··· Given material ···
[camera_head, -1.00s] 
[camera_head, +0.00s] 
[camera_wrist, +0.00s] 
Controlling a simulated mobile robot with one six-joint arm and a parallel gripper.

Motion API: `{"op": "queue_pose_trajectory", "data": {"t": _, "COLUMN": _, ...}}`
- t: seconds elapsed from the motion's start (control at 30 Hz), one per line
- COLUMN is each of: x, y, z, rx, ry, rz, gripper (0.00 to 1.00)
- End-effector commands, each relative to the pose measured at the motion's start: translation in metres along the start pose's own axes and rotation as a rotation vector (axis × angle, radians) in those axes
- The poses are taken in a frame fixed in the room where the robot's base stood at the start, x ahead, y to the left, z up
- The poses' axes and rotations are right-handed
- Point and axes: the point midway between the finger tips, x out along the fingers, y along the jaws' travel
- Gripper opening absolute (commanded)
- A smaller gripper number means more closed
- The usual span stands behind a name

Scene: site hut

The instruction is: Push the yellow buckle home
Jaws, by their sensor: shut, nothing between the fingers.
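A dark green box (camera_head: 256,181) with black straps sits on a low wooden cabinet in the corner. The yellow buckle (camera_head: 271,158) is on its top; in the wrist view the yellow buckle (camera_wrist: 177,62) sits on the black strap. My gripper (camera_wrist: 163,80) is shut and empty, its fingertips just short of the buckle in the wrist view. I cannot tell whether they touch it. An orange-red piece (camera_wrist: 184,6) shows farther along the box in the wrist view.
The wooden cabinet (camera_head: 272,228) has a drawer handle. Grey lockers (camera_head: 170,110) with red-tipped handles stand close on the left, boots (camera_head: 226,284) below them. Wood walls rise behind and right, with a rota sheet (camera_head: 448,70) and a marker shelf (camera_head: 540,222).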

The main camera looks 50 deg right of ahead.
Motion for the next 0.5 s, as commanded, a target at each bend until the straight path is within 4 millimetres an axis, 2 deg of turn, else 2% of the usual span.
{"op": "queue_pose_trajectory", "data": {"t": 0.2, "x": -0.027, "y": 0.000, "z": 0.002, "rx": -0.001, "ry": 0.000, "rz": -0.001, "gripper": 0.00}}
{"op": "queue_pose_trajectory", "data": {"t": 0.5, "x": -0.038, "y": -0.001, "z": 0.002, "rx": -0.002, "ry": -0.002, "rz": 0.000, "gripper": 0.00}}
···
Extract every line above containing the word "ahead".

- The poses are taken in a frame fixed in the room where the robot's base stood at the start, x ahead, y to the left, z up
The main camera looks 50 deg right of ahead.

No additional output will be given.